Provided data:
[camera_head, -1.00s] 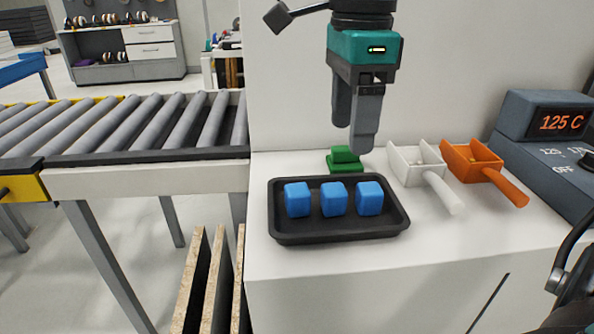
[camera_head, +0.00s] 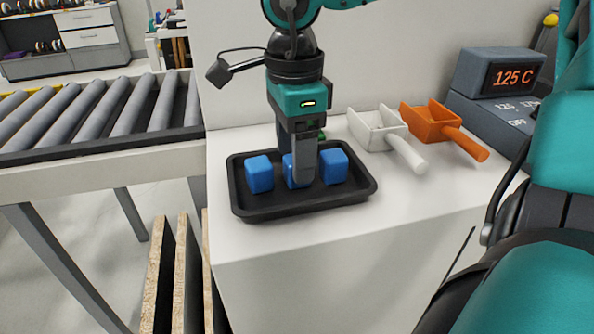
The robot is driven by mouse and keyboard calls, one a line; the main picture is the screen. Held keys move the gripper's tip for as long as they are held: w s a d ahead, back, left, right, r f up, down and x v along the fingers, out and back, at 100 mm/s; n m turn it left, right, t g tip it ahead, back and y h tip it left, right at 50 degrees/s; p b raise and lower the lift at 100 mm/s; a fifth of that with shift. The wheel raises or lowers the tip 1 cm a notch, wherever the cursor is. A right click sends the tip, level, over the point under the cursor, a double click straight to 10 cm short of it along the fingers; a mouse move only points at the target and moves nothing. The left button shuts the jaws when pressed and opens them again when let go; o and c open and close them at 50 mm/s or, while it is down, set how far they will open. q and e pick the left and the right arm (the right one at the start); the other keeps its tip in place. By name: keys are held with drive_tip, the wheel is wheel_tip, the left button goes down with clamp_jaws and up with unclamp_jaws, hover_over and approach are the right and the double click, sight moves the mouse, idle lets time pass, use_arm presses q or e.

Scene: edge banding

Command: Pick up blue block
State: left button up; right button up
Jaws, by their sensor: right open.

Exercise task:
Copy out all the data exactly; skip the pictures.

The answer:
[camera_head, -1.00s] 
[camera_head, +0.00s] 
The robot is driven by mouse and keyboard calls, one a line; the main picture is the screen. Held keys move the gripper's tip for as long as they are held: w s a d ahead, back, left, right, r f up, down and x v along the fingers, out and back, at 100 mm/s; n m turn it left, right, t g tip it ahead, back and y h tip it left, right at 50 degrees/s; p b raise and lower the lift at 100 mm/s; a fifth of that with shift. The wheel raises or lowers the tip 1 cm a notch, wherever the cursor is. A right click sends the tip, level, over the point under the cursor, a double click straight to 10 cm short of it along the fingers; a mouse move only points at the target and moves nothing. The left button shuts the jaws when pressed and opens them again when let go; o and c open and close them at 50 mm/s or, while it is down, set how far they will open. q and e pick the left and the right arm (the right one at the start); the other keeps its tip in place. By name: keys are held with drive_tip, the wheel is wheel_tip, the left button goes down with clamp_jaws and up with unclamp_jaws, hover_over and approach are the right and the double click, sight moves the mouse, idle lets time pass, use_arm presses q or e.

Scene: edge banding

Command: Pick up blue block
State: left button up; right button up
Jaws, by their sensor: right open.

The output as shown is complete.